**Stored entries**.
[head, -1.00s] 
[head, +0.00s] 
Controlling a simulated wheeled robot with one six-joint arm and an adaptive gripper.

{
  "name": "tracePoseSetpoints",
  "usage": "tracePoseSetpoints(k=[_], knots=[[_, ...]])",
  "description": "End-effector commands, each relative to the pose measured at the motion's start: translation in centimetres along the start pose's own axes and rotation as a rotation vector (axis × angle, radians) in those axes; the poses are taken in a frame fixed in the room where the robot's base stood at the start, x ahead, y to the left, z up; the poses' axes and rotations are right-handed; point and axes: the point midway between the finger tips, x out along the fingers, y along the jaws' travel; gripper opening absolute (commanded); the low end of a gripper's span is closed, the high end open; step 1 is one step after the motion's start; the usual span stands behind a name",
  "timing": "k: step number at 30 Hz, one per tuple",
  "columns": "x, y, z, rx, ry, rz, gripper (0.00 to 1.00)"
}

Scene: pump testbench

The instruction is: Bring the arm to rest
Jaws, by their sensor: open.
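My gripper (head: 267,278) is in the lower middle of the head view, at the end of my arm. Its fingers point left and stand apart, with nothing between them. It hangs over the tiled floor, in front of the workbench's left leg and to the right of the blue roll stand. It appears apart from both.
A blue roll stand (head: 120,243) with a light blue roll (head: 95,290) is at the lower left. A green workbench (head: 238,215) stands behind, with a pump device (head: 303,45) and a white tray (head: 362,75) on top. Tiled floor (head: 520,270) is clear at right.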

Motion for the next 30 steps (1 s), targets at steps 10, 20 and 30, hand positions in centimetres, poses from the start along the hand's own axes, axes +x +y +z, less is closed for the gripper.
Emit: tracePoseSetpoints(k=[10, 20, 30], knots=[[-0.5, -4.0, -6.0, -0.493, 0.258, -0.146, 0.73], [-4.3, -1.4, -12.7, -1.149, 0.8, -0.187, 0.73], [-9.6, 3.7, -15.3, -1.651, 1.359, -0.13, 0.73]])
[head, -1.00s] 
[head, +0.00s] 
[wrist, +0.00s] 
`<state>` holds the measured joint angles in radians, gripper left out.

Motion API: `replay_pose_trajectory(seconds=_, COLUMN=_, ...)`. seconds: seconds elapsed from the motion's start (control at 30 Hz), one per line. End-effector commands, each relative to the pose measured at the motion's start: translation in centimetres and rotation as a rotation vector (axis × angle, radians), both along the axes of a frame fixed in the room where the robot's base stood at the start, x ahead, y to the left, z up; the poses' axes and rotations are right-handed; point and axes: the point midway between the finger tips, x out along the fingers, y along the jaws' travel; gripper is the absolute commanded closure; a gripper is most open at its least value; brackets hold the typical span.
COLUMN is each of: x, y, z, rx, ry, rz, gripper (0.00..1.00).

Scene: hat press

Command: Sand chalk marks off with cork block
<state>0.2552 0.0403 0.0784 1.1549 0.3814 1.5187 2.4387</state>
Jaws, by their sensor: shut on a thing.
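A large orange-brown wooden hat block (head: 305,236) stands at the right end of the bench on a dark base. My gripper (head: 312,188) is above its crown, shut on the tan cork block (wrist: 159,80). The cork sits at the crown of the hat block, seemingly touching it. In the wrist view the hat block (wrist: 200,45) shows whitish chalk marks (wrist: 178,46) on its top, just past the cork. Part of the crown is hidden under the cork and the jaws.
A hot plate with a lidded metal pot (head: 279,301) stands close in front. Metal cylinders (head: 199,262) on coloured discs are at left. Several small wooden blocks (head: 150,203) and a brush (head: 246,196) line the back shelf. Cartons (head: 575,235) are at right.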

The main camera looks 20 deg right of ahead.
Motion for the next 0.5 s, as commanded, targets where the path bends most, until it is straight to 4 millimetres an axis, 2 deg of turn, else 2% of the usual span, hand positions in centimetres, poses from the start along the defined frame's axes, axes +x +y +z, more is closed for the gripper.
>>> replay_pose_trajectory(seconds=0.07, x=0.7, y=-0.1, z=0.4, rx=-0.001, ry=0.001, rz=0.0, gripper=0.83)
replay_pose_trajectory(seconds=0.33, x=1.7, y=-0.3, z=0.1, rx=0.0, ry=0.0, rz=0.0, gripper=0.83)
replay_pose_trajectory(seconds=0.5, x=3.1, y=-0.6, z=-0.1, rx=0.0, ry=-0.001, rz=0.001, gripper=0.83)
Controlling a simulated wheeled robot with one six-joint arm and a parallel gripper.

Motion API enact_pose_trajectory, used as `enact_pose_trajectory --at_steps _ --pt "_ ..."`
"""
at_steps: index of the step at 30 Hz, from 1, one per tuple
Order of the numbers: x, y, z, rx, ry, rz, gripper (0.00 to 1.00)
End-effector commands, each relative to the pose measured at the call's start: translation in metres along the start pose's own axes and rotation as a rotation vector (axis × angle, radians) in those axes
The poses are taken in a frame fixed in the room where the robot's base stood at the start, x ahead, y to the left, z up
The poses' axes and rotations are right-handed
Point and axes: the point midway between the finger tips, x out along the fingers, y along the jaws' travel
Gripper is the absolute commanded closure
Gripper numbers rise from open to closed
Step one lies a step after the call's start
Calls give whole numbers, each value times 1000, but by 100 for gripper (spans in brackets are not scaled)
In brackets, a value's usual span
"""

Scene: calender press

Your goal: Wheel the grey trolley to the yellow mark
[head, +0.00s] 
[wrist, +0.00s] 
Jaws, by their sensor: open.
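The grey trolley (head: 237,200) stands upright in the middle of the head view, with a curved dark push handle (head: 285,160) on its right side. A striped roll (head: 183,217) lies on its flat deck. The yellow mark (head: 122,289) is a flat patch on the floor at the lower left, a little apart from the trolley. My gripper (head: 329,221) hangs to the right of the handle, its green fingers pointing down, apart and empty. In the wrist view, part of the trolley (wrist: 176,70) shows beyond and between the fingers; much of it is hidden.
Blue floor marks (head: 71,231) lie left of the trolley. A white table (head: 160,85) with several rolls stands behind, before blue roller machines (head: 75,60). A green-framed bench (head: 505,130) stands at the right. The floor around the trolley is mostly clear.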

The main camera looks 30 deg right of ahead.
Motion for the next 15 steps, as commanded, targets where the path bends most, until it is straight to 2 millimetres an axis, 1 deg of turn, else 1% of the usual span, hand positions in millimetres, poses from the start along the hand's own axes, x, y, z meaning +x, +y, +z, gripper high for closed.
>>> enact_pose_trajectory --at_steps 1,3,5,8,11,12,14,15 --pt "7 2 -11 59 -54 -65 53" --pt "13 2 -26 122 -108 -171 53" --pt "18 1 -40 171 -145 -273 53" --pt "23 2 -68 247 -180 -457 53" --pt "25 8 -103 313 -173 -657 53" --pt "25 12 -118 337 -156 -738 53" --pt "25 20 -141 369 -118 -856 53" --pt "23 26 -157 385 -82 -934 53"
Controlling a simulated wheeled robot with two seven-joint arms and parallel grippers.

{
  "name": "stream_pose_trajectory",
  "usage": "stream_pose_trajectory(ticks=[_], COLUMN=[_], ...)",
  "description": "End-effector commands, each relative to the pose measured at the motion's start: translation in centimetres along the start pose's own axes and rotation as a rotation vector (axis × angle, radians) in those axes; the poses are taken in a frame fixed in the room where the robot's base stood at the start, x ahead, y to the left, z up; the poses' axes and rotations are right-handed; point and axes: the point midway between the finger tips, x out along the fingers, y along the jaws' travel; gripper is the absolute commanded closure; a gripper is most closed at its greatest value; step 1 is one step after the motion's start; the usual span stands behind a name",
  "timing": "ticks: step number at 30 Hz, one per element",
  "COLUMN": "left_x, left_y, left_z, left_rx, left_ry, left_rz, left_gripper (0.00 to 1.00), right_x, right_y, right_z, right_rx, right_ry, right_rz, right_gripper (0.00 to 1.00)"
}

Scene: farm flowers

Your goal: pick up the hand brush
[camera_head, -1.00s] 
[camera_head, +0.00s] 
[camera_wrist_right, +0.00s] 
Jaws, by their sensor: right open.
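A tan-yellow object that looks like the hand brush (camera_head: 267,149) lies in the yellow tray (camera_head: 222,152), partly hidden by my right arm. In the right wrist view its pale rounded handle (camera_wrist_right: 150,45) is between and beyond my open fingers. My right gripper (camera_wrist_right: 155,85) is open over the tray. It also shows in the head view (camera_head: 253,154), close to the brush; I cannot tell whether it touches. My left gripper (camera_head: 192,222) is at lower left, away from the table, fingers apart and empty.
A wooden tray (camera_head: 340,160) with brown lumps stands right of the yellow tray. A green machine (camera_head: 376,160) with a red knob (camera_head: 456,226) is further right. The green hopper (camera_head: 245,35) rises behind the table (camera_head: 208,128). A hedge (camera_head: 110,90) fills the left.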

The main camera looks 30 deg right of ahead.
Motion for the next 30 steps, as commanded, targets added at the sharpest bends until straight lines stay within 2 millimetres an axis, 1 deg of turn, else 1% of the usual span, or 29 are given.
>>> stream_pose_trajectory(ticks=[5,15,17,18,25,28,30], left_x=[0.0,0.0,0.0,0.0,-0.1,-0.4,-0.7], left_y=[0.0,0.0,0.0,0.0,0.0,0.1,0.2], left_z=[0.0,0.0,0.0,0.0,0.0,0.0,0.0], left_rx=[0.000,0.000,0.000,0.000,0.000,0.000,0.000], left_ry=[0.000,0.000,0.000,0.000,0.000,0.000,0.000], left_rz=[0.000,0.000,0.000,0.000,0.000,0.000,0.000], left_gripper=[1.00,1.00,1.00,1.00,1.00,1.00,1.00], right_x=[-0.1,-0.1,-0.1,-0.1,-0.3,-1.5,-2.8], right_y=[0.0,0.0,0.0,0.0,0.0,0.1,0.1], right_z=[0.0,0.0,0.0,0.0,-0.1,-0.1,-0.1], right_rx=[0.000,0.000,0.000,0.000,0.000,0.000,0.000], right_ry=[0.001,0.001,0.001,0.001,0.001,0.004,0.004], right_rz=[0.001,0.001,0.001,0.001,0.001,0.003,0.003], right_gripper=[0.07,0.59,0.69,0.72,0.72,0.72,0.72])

**Problem to solve**. In the material above, how many lines hold the word "positions"? Say only the number.

**Problem solution**. 3